Pressure mounts on Jeb Bush to do well in New Hampshire primary or drop out

Republican presidential candidate, former Florida Gov. Jeb Bush.

Republican presidential candidate, former Florida Gov. Jeb Bush.  (AP )

Many Republicans and supporters of former Florida Gov. Jeb Bush are getting nervous as the New Hampshire primary approaches on Feb. 9.

It comes down to this, they say, he must do better than Sen. Marco Rubio, his former mentee and fellow Floridian, in the next major presidential contest, or just pack up and drop out of the race, according to The New York Times.

Bush finished in a dismal sixth place in Iowa, which held its caucus on Monday. Bush, who was seen as the likely presumptive GOP nominee by many when he first launched his presidential campaign, got just 2.8 percent of the caucus vote.

Rubio surprised many by coming in at a strong third, with 23 percent of the vote, only one percentage point behind Donald Trump.

Sen. Ted Cruz of Texas was the winner with 28 percent.

“If Rubio beats him badly in New Hampshire, Jeb is toast,” the Times quoted Sen. Lindsey Graham, Republican of South Carolina, as saying.

Graham is a Bush supporter.

Graham said Bush is in a situation where he must “tie Rubio or beat him” in New Hampshire.

Republican Party leaders have already been jittery about this election cycle, when the top-performing GOP candidates – Cruz and Trump – are proudly anti-GOP establishment.

Some party leaders are giving Rubio a serious look as their establishment candidate, given his strong Iowa finish, charisma, ability to work across the aisle in Congress and impressive debate performances.

Bush dismisses the notion that the GOP and his supporters are worried about his prospects, and wondering whether he’ll be a contender after New Hampshire.

“Oh, I’m continuing on,” he said, according to the Times. “I’m continuing on, yeah.”

To be sure, the others – namely governors Chris Christie of New Jersey and John Kasich of Ohio – seeking to be the establishment GOP alternative to Cruz and Trump are looking to New Hampshire to breathe new life into their campaigns.
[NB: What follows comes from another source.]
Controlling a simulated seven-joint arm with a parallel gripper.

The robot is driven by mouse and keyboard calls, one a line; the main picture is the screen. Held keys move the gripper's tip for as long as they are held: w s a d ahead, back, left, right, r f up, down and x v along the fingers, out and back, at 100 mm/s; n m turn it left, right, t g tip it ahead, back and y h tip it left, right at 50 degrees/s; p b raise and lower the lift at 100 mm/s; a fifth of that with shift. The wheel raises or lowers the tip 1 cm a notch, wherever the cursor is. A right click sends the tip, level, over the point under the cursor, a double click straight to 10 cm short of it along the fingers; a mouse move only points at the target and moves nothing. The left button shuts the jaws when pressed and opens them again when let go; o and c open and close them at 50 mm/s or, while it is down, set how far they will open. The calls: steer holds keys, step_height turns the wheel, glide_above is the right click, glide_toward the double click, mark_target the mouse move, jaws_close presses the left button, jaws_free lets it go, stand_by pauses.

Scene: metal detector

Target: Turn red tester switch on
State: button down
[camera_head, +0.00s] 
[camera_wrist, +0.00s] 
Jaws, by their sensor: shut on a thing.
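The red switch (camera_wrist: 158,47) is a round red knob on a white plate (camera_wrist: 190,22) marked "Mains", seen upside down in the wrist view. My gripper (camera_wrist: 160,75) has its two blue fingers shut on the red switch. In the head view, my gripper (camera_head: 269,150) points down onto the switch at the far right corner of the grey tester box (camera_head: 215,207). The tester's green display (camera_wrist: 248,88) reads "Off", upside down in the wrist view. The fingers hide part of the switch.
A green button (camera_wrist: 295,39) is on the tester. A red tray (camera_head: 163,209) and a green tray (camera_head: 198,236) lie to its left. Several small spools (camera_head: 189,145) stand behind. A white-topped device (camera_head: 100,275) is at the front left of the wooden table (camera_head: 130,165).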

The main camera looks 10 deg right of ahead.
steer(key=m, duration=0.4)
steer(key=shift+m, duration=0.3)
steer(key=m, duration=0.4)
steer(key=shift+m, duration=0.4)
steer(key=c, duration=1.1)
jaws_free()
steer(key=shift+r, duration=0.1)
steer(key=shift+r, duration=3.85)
Neither candidate has the hefty war chest of $7.6 million that Bush campaign does, however. And Bush’s “super PAC” has nearly $60 million.
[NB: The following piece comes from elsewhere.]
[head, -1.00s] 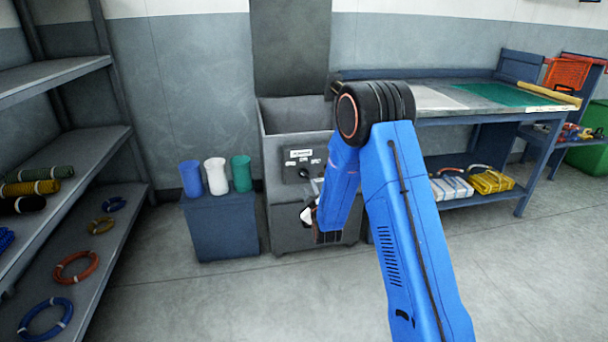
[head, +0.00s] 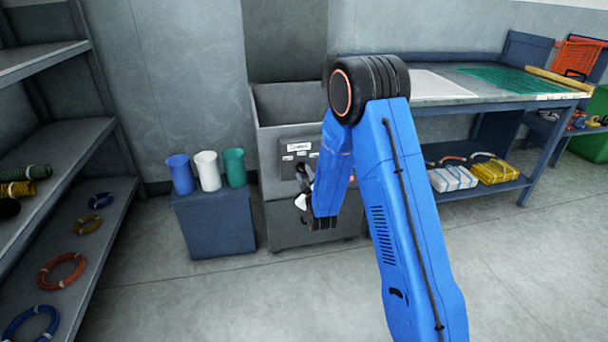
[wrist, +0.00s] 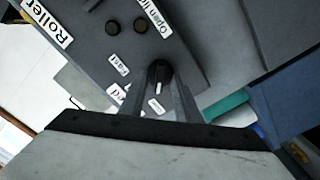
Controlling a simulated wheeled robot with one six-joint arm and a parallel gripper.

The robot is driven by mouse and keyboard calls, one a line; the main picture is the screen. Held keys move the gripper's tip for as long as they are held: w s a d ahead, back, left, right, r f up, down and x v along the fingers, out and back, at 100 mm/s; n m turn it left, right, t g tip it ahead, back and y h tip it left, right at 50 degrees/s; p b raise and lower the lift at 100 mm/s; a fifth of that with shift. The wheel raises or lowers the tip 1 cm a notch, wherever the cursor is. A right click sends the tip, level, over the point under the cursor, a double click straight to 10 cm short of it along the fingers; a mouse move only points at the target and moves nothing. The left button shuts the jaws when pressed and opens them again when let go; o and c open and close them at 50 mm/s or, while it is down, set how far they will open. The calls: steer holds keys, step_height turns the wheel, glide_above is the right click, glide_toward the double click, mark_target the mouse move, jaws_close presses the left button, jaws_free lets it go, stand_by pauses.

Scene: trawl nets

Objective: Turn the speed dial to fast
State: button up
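The speed dial (wrist: 159,72) is a small black knob with a white mark, on the dark control panel (wrist: 85,45) of the grey machine. In the wrist view its mark points down toward a small label (wrist: 155,105) that seems to read Slow. The Fast label (wrist: 118,64) lies to its left. My gripper (wrist: 160,80) is at the dial, with one grey finger on each side of it. I cannot tell whether the fingers touch it. In the head view, my arm hides most of the gripper and the dial.
Two other black knobs (wrist: 126,27) sit on the panel beyond the dial, near the Roller and Open lid labels. Left of the machine (head: 280,105), a low blue cabinet (head: 215,223) bears blue, white and green cups. A workbench (head: 480,98) stands to the right. Floor in front is clear.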

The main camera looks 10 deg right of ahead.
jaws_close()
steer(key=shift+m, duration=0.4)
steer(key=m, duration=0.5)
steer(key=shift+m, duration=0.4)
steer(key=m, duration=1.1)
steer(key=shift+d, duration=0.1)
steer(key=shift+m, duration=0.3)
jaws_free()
Bush’s coffers also is making the GOP uneasy. If he does not drop out if he has a poor showing in New Hampshire, he likely will step up attacks on his biggest rival, Rubio, which could benefit Cruz and Trump, the Times noted.

“If Jeb doesn’t do well there, and he’s still got millions and millions to spend, does he stay around?” the Times quoted Sen. Cory Gardner of Colorado, a Rubio supporter, as saying. “Who knows.”